• **WHAT TO PRODUCE**
Would you restate all the data that follows, word for word?

┌──

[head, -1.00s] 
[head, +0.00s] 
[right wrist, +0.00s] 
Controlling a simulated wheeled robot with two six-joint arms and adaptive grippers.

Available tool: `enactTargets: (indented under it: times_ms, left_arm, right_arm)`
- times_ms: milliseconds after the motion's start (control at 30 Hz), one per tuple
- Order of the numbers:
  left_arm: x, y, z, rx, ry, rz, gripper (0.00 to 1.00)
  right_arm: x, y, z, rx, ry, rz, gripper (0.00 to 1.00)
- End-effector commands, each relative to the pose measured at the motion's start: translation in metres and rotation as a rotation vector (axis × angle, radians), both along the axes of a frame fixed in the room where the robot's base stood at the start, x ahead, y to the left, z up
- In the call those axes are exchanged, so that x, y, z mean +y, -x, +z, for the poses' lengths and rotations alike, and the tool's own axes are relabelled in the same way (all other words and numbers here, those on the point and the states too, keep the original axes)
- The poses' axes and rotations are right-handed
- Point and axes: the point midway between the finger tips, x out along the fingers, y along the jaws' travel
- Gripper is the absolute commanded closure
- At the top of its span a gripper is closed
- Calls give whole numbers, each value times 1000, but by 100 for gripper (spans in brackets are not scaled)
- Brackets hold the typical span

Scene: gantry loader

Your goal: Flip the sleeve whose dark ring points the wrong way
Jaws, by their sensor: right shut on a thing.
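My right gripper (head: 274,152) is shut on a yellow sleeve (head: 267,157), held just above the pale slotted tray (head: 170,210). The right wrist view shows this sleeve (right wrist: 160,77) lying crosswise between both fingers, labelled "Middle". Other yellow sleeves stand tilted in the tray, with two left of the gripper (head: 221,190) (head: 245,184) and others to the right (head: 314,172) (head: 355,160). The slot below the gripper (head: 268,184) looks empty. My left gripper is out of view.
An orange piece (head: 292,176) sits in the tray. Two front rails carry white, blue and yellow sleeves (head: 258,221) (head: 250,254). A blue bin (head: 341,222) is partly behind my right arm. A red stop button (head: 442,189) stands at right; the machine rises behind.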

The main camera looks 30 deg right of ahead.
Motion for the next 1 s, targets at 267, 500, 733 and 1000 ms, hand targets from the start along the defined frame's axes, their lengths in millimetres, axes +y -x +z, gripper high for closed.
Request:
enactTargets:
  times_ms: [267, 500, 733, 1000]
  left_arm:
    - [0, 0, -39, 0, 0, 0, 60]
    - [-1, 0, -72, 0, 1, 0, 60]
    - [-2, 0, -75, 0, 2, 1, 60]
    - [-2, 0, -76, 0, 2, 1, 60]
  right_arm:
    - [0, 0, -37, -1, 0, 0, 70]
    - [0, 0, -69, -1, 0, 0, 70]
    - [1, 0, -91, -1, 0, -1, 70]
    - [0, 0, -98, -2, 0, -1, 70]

└──

• **SOLUTION FOR THIS EXERCISE**
[head, -1.00s] 
[head, +0.00s] 
[right wrist, +0.00s] 
Controlling a simulated wheeled robot with two six-joint arms and adaptive grippers.

Available tool: `enactTargets: (indented under it: times_ms, left_arm, right_arm)`
- times_ms: milliseconds after the motion's start (control at 30 Hz), one per tuple
- Order of the numbers:
  left_arm: x, y, z, rx, ry, rz, gripper (0.00 to 1.00)
  right_arm: x, y, z, rx, ry, rz, gripper (0.00 to 1.00)
- End-effector commands, each relative to the pose measured at the motion's start: translation in metres and rotation as a rotation vector (axis × angle, radians), both along the axes of a frame fixed in the room where the robot's base stood at the start, x ahead, y to the left, z up
- In the call those axes are exchanged, so that x, y, z mean +y, -x, +z, for the poses' lengths and rotations alike, and the tool's own axes are relabelled in the same way (all other words and numbers here, those on the point and the states too, keep the original axes)
- The poses' axes and rotations are right-handed
- Point and axes: the point midway between the finger tips, x out along the fingers, y along the jaws' travel
- Gripper is the absolute commanded closure
- At the top of its span a gripper is closed
- Calls give whole numbers, each value times 1000, but by 100 for gripper (spans in brackets are not scaled)
- Brackets hold the typical span

Scene: gantry loader

Your goal: Flip the sleeve whose dark ring points the wrong way
Jaws, by their sensor: right shut on a thing.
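My right gripper (head: 274,152) is shut on a yellow sleeve (head: 267,157), held just above the pale slotted tray (head: 170,210). The right wrist view shows this sleeve (right wrist: 160,77) lying crosswise between both fingers, labelled "Middle". Other yellow sleeves stand tilted in the tray, with two left of the gripper (head: 221,190) (head: 245,184) and others to the right (head: 314,172) (head: 355,160). The slot below the gripper (head: 268,184) looks empty. My left gripper is out of view.
An orange piece (head: 292,176) sits in the tray. Two front rails carry white, blue and yellow sleeves (head: 258,221) (head: 250,254). A blue bin (head: 341,222) is partly behind my right arm. A red stop button (head: 442,189) stands at right; the machine rises behind.

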The main camera looks 30 deg right of ahead.
Motion for the next 1 s, targets at 267, 500, 733 and 1000 ms, hand targets from the start along the defined frame's axes, their lengths in millimetres, axes +y -x +z, gripper high for closed.
Request:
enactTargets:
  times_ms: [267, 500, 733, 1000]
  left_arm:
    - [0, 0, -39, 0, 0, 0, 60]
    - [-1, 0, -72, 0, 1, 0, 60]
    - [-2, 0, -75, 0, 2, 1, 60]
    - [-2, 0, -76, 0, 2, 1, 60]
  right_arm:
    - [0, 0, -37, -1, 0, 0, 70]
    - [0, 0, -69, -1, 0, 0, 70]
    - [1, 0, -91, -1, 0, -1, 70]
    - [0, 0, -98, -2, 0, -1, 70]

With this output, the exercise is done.